Die Landschaft ist wunderschön, die Sonne scheint im Sommer
auch meistens und die Biergartenkultur ist im Grunde auch nichts
anderes als ein Chill-Out, aber eben in traditionell-bayerischer
Art. Und der typische Münchner Schick auf der anderen Seite
passt auch ziemlich gut zu dem ganzen Lounge-Sound. Karl Frierson: Gute Musik passt überall hin.
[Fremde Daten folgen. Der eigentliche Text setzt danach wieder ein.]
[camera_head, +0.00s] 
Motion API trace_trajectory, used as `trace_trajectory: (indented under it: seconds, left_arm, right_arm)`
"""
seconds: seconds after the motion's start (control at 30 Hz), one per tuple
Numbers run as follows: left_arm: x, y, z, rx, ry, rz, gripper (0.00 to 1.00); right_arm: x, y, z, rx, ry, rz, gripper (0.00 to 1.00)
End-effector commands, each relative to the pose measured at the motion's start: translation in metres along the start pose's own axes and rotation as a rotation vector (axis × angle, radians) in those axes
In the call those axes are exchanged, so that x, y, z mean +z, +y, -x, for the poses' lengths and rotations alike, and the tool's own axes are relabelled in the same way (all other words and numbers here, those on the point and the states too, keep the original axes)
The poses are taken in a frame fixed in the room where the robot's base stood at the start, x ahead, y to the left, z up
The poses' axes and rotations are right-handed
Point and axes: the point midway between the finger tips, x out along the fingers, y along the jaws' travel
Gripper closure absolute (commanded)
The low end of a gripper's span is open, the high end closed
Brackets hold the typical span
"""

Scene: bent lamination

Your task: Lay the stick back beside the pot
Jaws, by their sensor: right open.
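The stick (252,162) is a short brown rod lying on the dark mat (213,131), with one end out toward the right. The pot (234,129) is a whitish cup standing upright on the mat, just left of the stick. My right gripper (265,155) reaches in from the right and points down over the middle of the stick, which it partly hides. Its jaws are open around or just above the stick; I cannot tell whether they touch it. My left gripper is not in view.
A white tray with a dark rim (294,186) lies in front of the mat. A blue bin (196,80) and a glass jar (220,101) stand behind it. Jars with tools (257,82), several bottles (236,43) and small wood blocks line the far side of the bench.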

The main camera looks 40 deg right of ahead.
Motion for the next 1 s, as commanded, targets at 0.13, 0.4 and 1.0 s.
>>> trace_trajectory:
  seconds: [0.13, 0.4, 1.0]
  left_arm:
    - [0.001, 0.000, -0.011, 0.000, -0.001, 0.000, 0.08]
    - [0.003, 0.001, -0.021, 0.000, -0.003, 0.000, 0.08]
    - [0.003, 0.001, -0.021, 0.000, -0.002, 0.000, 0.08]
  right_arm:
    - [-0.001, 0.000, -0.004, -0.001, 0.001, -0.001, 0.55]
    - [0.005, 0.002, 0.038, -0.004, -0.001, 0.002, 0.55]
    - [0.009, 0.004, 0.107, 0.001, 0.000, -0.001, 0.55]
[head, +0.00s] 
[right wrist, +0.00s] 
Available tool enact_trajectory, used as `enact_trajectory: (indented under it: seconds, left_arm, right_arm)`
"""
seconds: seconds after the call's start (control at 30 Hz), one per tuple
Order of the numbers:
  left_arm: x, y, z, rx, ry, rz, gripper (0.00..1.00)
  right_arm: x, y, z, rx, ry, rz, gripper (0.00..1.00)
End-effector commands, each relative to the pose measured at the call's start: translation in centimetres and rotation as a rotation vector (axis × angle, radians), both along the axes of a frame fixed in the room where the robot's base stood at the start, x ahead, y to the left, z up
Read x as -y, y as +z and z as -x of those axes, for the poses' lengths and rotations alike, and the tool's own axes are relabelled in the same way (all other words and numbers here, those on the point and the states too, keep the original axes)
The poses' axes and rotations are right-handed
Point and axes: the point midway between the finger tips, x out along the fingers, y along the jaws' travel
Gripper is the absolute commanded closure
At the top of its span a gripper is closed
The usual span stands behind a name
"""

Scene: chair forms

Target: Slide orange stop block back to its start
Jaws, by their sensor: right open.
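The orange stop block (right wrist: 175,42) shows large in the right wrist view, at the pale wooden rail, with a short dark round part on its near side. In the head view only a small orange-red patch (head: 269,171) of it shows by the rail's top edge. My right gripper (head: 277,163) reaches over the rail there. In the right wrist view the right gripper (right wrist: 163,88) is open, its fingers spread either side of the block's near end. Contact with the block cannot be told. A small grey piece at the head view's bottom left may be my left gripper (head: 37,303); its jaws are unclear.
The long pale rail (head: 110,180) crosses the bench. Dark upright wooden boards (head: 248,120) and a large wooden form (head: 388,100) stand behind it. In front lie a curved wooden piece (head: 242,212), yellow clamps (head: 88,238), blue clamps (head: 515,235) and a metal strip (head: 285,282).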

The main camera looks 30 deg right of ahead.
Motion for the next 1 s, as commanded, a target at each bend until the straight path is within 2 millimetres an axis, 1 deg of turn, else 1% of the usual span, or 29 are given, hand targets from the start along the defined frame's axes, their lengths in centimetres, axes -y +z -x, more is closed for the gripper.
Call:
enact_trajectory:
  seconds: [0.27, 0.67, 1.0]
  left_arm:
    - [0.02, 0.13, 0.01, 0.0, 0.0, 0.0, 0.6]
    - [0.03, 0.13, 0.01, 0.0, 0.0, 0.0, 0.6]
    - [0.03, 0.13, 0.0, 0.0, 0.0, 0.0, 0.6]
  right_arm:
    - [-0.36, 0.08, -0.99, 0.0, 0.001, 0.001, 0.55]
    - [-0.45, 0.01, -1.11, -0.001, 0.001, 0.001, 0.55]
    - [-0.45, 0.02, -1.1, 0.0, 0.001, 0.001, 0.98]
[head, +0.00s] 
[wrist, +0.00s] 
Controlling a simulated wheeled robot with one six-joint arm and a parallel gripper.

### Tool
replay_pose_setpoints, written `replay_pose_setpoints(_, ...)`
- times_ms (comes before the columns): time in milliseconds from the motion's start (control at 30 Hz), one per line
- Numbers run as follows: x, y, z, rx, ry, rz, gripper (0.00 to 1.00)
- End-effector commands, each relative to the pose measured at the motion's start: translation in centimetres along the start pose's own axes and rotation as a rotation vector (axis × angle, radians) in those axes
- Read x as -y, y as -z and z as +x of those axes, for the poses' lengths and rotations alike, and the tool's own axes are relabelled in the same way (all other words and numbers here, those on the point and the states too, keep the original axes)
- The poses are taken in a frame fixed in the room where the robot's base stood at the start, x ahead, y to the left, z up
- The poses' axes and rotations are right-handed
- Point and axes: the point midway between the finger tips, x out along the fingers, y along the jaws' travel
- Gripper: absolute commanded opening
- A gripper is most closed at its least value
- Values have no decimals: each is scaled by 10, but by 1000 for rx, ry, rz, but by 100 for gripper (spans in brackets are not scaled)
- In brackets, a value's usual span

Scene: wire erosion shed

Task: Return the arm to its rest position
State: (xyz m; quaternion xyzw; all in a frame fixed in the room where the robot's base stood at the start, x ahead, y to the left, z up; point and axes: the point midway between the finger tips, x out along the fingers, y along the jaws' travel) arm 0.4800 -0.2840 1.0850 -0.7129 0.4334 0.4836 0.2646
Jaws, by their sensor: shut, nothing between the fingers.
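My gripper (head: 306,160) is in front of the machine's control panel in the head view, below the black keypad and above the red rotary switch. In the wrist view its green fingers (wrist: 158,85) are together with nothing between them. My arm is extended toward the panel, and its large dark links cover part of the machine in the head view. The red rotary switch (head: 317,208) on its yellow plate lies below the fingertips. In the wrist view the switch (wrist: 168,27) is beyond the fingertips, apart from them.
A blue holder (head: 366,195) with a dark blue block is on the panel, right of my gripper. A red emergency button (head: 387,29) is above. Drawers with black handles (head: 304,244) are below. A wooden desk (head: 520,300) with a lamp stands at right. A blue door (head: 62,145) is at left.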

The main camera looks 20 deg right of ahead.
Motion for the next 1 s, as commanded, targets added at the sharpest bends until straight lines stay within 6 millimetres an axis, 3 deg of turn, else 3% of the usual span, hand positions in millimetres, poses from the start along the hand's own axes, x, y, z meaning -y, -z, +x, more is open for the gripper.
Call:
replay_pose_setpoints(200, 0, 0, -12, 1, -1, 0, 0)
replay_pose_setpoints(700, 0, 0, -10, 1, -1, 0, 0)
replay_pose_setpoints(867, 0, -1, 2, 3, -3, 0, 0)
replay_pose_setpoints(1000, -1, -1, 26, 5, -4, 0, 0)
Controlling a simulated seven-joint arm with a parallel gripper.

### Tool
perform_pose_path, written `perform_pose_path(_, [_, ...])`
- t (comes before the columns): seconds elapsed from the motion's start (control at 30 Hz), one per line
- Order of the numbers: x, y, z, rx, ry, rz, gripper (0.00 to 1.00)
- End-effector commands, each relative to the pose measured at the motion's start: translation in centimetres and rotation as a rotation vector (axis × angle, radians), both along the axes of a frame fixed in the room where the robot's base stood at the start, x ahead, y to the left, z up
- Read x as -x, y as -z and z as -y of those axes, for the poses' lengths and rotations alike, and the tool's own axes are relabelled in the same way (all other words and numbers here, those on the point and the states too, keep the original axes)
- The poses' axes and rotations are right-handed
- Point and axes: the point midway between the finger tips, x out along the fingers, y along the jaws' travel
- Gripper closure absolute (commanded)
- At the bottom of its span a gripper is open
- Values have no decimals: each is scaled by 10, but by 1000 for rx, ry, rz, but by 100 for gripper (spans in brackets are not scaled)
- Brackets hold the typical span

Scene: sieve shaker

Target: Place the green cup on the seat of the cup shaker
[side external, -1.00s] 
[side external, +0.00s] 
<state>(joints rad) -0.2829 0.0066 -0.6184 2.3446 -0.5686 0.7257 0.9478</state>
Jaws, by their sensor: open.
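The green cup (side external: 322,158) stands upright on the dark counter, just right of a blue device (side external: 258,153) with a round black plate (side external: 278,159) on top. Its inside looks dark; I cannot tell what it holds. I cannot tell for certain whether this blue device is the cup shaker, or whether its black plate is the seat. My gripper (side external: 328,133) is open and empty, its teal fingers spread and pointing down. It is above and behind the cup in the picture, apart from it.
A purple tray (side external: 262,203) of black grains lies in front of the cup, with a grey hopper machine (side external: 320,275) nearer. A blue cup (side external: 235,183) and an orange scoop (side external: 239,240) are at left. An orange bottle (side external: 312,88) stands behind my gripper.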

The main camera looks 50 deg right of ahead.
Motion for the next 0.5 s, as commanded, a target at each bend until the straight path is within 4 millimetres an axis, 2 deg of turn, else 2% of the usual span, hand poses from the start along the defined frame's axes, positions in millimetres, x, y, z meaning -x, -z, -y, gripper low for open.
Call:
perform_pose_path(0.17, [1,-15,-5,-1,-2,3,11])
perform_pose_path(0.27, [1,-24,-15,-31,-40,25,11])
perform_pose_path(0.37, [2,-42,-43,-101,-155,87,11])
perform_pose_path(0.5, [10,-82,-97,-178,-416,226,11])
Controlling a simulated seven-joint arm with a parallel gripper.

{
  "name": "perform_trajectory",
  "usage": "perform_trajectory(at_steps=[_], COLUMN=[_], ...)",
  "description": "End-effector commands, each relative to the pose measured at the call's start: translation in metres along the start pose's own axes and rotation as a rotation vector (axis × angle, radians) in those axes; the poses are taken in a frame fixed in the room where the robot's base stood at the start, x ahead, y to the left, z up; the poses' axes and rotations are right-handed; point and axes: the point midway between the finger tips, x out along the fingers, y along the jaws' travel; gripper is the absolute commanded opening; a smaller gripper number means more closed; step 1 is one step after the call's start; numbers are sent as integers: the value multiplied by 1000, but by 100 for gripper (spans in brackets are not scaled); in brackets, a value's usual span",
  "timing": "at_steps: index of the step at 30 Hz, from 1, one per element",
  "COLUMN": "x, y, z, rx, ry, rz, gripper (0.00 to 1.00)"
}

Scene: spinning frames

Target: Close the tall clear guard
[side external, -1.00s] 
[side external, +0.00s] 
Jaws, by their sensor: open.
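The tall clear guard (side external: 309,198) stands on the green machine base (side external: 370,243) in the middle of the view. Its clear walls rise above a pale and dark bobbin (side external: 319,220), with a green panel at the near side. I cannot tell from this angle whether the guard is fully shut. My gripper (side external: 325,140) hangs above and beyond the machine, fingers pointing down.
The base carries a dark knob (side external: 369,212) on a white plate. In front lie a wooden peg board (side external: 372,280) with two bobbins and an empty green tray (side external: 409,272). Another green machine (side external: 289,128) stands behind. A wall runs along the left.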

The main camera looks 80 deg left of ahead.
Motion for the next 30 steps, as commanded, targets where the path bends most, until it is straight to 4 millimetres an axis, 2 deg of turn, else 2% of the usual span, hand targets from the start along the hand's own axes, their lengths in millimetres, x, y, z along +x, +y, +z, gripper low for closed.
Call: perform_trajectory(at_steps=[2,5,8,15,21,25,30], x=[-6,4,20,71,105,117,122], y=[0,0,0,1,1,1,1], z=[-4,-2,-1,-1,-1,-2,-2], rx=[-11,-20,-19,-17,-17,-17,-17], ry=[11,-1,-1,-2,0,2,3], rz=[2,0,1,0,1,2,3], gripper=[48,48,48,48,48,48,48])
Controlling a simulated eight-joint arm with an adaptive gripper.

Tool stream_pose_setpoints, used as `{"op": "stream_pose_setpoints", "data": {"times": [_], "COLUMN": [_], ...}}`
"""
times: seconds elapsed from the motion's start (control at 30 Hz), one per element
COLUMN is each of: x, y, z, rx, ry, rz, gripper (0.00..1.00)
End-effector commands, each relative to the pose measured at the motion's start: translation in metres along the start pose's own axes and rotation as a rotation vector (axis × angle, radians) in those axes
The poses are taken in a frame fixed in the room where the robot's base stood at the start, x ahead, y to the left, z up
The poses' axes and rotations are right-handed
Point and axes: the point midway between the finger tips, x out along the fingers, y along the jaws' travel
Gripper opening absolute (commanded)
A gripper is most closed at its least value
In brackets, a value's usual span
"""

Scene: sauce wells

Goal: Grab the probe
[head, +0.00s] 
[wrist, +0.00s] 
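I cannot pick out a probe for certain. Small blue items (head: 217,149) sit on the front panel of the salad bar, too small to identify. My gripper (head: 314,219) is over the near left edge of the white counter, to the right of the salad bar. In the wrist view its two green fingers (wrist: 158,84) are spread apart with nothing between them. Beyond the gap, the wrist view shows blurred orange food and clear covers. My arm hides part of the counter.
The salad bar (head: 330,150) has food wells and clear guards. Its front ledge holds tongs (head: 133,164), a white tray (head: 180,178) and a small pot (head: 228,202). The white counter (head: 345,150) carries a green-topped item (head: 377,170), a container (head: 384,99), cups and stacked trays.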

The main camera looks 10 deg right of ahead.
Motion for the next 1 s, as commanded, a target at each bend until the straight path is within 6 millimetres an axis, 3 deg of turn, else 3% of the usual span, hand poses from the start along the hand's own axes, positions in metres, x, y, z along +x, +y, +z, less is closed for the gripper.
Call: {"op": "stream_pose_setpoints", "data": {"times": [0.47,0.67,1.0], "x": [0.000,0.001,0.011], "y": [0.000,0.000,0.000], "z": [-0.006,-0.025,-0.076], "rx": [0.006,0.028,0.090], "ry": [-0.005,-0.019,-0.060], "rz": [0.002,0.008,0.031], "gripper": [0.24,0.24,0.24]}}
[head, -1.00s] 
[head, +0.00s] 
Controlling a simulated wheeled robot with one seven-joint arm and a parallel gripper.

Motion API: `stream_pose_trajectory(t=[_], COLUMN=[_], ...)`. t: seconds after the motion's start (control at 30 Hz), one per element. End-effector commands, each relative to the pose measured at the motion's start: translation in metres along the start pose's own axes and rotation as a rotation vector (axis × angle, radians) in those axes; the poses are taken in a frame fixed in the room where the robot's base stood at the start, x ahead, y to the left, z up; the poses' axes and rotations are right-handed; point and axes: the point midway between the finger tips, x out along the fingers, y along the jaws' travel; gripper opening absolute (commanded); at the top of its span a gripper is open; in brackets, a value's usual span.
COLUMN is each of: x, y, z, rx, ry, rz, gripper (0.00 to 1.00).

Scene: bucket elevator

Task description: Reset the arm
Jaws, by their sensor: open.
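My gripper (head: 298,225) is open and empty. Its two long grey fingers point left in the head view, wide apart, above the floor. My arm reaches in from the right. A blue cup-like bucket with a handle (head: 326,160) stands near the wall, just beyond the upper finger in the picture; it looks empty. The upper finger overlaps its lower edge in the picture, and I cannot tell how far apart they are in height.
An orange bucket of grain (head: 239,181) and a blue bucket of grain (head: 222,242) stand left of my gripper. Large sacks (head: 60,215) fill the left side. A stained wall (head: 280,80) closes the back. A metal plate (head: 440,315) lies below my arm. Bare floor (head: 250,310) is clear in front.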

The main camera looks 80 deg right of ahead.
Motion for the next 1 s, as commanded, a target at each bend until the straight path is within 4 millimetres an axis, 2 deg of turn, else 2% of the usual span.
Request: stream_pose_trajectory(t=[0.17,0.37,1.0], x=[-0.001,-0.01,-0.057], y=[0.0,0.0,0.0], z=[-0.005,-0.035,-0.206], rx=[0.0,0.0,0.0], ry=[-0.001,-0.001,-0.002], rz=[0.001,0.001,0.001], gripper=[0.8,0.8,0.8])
nmz: Stichwort Musik: Wieviel Jazz steckt denn in eurem
NuJazz noch drin, wie viel Jazz bringt Ihr als Musiker hinein? Otto Engelhardt: NuJazz möchte ich unseren Sound gar
nicht nennen, denn um eine neue Form von Jazz handelt es sich nicht.
Die Musik von DePhazz hat mit der edlen Tradition des Jazz im Grunde
sehr wenig zu tun. Nichtsdestotrotz wäre unsere Musik ohne
die der großen Jazzer wie John Coltrane, Count Basie oder
Ella Fitzgerald wohl undenkbar. Die Harmonien und Melodien, die
wir verwenden und schreiben, wurzeln natürlich zu einem ganz
großen Teil in diesem Fundament. Frierson: Trotzdem haben wir aber Samples von großen
Big-Band-Arrangements in unserem Sound, das ist unsere Inspiration. Appleton: Jazzpuristen würden uns sicher nicht als Jazzer
bezeichnen, aber unsere Wurzeln liegen eben einfach dort. Engelhardt: Wenn man offen auf die Musik zugeht, dann spürt
man das auch. Die Art, wie Karl und Pat phrasieren, wie die Bläser
eingesetzt werden, dass überhaupt Bläser eingesetzt werden,
das sind eindeutige Indizien für heftigen Jazzalarm. Ich habe
zwar mein Instrument studiert, Jazz wirklich erlernt habe ich aber
„by doing“. Appleton: (kopfschüttelnd) ... in Deutschland braucht
man aber eben immer für alles einen Abschluss! Es ist ein Vorurteil,
dass man Jazz studieren muss, um ihn gut zu spielen! Frierson: Wenn junge Jazzer in die USA, etwa nach New Orleans,
kommen, vergessen sie zuerst alles, was sie in ihrem Studium gelernt
haben und spielen erst dann frei drauf los! Erst in den Jamsessions
entsteht Jazz, nicht in Hochschulen. Engelhardt: DePhazz ist eine eigene Sache, hier vermisse
ich es nicht, viel improvisieren zu können. Hier bringe ich
mich anders ein, schreibe an Songs mit, schreibe an Texten mit. Frierson: Für solche Sachen gibt es eben Jamsessions.
Als wir vor kurzem auf dem Jazz-Festival in Montreal/Kanada gespielt
haben, waren natürlich Top-Musiker aus aller Welt da und abends
gab es dann immer tolle Sessions. Das hat Spaß gemacht.